A candy manufacturer has 130 pounds of chocolate-covered cherries and 170 pounds of chocolate-covered mints in stock. He decides to sell them in the form of two different mixtures. One mixture will contain half cherries and half mints by weight and will sell for $2.00 per pound. The other mixture will contain one-third cherries and two-thirds mints by weight and will sell for $1.25 per pound.

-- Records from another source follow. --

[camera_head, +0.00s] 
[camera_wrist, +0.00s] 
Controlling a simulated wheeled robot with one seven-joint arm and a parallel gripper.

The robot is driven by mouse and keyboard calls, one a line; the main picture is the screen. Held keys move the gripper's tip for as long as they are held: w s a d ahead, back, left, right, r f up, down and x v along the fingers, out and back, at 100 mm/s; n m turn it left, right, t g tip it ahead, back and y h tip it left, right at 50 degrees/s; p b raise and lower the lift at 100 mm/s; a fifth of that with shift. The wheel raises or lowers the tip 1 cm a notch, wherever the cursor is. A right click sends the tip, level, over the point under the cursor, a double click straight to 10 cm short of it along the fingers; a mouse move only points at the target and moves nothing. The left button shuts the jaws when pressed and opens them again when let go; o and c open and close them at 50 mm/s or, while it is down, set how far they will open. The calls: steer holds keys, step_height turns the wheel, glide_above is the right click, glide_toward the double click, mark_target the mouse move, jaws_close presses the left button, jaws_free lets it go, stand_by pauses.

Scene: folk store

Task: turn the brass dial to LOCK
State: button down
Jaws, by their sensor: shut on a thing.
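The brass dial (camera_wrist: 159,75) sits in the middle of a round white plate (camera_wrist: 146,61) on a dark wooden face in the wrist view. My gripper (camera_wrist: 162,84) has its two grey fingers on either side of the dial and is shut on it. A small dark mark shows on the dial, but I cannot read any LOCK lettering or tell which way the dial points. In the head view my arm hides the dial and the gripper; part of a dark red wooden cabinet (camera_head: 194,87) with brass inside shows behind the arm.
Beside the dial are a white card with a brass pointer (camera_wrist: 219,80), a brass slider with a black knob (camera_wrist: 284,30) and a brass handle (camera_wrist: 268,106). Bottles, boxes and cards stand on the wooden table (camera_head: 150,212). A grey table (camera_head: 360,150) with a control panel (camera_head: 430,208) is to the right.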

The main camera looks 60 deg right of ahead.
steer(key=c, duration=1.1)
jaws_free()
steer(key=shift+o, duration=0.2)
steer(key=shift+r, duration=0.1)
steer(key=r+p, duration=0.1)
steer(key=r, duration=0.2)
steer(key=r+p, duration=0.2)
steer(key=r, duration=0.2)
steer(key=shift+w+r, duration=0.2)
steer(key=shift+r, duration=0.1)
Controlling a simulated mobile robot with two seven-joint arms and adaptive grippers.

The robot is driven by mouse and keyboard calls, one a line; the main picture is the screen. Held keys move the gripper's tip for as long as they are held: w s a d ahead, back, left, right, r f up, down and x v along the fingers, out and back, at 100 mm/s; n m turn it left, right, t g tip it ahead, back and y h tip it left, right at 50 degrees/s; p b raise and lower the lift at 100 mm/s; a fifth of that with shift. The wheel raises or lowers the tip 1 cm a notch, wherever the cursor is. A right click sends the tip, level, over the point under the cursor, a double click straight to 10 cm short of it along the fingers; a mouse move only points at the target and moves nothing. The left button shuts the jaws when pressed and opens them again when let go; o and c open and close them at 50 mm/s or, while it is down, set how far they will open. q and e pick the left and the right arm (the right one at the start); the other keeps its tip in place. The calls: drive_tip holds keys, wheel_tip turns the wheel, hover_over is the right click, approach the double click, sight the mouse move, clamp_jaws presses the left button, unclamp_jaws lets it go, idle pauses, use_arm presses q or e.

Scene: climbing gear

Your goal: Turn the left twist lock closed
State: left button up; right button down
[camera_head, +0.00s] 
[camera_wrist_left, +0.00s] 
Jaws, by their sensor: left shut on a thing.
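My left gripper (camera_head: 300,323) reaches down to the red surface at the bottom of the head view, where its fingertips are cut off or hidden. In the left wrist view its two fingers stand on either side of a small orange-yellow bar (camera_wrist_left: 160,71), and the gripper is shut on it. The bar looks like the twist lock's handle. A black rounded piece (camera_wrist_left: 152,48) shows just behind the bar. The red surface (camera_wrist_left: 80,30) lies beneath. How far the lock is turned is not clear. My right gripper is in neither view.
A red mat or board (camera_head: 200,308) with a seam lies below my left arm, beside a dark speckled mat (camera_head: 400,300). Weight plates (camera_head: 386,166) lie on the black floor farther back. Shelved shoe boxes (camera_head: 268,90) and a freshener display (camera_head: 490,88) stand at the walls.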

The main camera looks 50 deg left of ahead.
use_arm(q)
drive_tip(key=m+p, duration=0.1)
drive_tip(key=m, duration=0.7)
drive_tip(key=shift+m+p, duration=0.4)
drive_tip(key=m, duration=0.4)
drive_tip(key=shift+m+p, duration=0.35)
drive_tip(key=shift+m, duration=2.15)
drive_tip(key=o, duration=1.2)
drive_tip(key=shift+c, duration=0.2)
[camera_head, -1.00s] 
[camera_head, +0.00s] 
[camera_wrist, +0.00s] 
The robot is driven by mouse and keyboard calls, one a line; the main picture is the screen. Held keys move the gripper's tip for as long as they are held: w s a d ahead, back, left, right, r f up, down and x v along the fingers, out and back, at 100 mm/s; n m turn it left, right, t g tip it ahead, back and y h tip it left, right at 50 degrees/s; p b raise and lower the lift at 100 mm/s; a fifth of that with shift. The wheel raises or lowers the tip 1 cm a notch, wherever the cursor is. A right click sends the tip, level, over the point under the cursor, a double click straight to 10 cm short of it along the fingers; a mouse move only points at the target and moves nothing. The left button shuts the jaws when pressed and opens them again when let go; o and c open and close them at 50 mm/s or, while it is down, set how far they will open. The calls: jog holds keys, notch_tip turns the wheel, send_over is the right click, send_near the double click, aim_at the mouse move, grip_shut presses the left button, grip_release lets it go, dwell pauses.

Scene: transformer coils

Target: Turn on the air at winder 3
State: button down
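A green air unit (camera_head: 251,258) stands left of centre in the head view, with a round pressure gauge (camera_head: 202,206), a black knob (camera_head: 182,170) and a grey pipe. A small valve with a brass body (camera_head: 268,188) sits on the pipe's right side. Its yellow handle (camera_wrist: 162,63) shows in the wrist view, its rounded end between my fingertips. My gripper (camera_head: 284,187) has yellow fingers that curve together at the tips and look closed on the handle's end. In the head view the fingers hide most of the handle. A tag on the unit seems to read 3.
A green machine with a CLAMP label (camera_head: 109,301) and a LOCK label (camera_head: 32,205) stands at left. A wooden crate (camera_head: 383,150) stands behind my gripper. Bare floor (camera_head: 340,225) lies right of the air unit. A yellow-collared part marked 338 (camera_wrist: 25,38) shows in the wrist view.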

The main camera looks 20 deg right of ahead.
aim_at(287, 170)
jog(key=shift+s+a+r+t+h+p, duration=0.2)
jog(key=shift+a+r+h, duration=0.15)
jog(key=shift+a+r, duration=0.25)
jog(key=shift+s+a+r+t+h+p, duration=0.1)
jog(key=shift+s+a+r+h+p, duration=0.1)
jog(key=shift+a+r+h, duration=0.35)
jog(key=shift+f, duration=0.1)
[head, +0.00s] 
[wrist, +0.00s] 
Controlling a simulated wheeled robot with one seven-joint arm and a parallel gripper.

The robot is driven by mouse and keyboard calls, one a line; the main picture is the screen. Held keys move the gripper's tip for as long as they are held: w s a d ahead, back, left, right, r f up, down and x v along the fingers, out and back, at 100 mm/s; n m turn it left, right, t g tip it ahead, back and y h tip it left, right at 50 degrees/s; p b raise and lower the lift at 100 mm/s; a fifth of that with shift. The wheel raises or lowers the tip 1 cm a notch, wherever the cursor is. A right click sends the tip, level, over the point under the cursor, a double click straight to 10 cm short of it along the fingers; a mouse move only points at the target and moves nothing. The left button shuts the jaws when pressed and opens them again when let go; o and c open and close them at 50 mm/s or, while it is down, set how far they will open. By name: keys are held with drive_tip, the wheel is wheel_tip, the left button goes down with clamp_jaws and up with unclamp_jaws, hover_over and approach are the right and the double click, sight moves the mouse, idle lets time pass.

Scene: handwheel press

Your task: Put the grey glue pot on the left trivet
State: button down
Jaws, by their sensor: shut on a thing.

How many pounds of each mixture should the candy manufacturer prepare in order to maximize his sales revenue?

Answer 1

Answer:

He should prepare 260 pounds of first mixture and 0 pounds of second mixture

Step-by-step explanation:

Let x be the total quantity ( in pounds ) of cherries and mints in the first mixture and y be the total quantity in second mixture,

Since, first mixture will contain half cherries and half mints by weight,

That is, in first mixture,

Cherries = $\frac{x}{2}$

Mints = $\frac{x}{2}$,

While, second mixture will contain one-third cherries and two-thirds mints by weight,

That is, in second mixture,

Cherries = $\frac{y}{3}$

Mints = $\frac{2y}{3}$

According to the question,

The manufacturer has 130 pounds of chocolate-covered cherries and 170 pounds of chocolate-covered mints in stock,

That is,

$\frac{x}{2}+\frac{y}{3} \leq 130$

$\frac{x}{2}+\frac{2y}{3}\leq 170$

Also, pounds can not be negative,

x ≥ 0, y ≥ 0,

Since, the first and second mixture must be sell at the rate of $2.00 per pound and $1.25 per pound respectively,

Hence, the total revenue,

Z = 2.00x + 1.25y

Which is the function that have to maximise,

By plotting the above inequalities,

Vertex of feasible regions are,

(0,255), (180, 120) and (260, 0),

Also, at (260, 0), Z is maximum,

Hence, he should prepare 260 pounds of first mixture and 0 pounds of second mixture in order to maximize his sales revenue.